Aim of the task — Select all lines with the string "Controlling" in them, and copy those lines.

Input for this task —
• • •

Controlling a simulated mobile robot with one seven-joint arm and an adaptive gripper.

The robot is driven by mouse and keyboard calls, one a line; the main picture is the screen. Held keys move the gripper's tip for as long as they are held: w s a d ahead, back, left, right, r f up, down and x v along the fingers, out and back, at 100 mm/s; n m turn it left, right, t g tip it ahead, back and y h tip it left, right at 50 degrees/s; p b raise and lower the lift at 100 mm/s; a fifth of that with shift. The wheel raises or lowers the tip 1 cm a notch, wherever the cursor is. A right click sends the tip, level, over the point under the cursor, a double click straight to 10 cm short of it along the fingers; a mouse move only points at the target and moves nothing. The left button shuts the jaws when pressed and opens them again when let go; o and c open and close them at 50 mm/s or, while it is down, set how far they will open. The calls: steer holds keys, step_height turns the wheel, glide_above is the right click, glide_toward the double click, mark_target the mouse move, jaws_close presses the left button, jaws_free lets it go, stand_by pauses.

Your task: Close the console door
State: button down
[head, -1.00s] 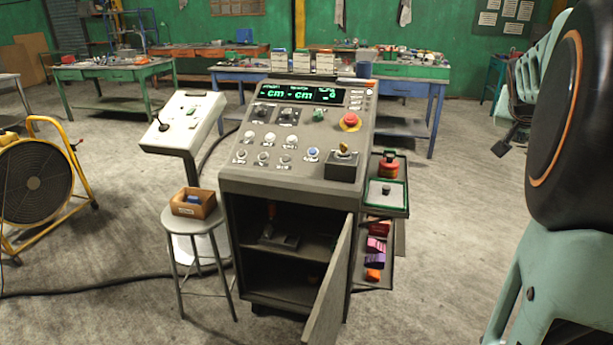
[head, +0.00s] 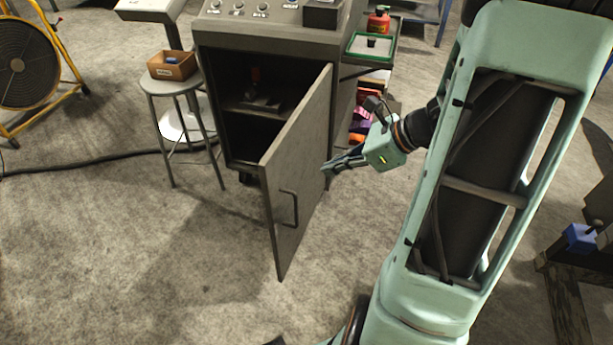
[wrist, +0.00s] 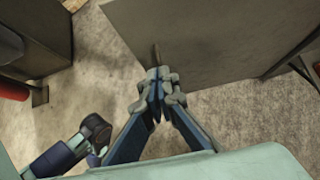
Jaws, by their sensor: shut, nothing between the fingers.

• • •

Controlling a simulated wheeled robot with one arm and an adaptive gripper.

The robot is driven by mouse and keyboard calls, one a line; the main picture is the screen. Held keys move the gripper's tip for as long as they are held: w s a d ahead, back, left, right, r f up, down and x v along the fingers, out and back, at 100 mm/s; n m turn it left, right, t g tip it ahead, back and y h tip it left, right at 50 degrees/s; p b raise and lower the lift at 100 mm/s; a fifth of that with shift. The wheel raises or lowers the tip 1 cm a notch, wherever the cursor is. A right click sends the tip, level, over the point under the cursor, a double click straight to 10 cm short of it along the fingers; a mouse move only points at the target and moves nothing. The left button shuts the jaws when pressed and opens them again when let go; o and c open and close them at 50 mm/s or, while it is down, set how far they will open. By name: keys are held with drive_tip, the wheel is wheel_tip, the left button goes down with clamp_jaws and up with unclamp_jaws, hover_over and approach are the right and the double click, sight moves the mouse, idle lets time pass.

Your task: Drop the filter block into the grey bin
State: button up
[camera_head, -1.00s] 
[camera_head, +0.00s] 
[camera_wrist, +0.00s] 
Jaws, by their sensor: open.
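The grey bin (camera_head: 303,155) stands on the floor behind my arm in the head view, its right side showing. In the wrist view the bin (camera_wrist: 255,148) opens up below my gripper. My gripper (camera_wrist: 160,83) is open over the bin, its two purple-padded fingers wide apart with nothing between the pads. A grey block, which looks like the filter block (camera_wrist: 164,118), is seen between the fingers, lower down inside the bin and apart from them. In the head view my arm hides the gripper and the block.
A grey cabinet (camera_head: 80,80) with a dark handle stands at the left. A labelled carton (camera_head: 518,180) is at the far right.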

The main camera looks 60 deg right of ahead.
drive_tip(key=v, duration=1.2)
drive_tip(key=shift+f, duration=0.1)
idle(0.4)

• • •

Task response —
Controlling a simulated mobile robot with one seven-joint arm and an adaptive gripper.
Controlling a simulated wheeled robot with one arm and an adaptive gripper.

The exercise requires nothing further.